If you are managing a Canadian corporation or an international business with Canadian assets, this change significantly impacts your tax liability. It is essential to maintain meticulous records of your adjusted cost base to avoid overpaying.
GST Relief for First-Time Homebuyers
In an effort to tackle the housing crisis, Bill C-4 has introduced a major incentive for the real estate market. The federal government has eliminated GST for first-time homebuyers purchasing new-build homes priced up to $1 million.
This is a massive shift. On a $1,000,000 new home, the 5% GST would typically add $50,000 to the price. Removing this tax helps lower the barrier to entry for young professionals and families. If you are considering expanding your business or relocating to Canada, this relief measure makes the Canadian real estate market much more attractive than it was just a few months ago.
Carbon Price Removal: Lowering Operational Costs
Logistics and transportation costs have been a major pain point for businesses recently.
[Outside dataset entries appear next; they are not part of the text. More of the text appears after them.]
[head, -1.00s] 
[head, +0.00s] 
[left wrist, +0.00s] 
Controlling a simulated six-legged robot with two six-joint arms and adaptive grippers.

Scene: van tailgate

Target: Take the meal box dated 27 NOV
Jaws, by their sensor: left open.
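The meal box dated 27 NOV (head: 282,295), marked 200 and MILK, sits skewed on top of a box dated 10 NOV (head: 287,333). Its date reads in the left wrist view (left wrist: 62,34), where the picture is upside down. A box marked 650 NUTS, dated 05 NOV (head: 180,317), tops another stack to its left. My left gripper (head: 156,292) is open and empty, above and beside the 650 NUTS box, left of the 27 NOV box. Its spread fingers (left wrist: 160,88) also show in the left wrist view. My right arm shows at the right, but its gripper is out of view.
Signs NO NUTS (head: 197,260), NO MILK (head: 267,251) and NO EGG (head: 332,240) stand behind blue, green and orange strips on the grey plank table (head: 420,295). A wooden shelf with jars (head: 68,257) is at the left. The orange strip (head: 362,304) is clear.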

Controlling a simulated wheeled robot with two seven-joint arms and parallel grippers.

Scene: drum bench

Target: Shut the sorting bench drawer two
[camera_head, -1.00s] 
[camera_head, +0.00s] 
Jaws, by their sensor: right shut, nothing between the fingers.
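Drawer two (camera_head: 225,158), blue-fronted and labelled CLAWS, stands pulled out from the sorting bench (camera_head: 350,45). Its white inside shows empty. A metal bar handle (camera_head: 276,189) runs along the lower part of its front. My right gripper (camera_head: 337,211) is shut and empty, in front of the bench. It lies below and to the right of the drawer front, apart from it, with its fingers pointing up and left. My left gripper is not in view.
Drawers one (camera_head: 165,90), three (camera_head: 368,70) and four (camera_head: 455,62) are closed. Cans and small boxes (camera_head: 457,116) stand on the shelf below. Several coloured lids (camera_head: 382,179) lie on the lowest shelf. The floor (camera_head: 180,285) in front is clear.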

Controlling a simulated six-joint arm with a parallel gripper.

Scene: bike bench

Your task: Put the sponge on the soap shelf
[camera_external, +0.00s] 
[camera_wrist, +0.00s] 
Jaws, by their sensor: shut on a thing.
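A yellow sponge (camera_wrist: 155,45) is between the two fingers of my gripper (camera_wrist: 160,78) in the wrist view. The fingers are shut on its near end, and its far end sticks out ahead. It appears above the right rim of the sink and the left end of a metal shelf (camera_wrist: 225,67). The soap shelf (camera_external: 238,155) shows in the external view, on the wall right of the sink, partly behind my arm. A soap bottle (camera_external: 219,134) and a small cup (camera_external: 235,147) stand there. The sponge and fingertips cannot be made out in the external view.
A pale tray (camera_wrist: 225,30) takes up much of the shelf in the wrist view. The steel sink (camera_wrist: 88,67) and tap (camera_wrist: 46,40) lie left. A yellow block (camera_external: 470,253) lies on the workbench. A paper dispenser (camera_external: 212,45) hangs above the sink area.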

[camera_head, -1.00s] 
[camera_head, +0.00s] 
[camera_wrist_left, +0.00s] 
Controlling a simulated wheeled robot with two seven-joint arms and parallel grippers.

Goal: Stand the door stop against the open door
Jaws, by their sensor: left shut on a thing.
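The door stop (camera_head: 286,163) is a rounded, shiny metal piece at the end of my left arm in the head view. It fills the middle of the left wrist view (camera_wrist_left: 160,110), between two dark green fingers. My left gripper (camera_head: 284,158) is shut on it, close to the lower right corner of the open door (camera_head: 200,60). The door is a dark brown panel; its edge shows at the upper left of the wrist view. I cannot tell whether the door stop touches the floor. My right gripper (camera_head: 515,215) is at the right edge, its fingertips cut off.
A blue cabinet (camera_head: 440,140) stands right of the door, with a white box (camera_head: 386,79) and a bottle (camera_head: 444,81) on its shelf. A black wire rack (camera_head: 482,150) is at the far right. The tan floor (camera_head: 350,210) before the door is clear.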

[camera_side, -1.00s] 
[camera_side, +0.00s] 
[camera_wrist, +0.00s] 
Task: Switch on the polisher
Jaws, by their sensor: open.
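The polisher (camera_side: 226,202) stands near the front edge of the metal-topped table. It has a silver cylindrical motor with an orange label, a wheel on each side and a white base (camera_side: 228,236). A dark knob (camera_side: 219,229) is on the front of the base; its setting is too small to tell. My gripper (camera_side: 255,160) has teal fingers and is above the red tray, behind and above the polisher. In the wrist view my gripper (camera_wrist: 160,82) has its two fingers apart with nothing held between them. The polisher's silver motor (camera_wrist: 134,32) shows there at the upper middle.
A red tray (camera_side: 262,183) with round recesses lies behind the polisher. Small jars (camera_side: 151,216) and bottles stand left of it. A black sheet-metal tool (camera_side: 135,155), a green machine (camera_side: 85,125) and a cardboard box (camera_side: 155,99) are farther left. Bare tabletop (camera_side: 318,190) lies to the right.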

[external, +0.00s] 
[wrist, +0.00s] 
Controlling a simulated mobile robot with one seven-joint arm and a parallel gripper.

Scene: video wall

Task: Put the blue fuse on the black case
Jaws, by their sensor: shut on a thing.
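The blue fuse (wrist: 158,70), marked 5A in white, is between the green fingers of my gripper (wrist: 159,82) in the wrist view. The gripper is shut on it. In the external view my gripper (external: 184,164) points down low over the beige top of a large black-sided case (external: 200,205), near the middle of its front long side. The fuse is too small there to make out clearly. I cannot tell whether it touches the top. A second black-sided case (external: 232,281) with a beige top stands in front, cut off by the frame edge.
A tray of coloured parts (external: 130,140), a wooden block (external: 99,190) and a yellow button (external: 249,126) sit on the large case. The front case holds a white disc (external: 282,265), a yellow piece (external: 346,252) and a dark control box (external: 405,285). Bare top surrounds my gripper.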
As part of the March 2026 update, the federal government has removed the federal consumer carbon price.
What this means for you:
- Gasoline Savings: Prices at the pump are expected to drop by up to 18 cents per litre.
- Lower Shipping Costs: If your business relies on local delivery or transport, your operational overhead should decrease.
- Supply Chain Relief: Lower fuel costs generally lead to a stabilization of prices across the board for physical goods.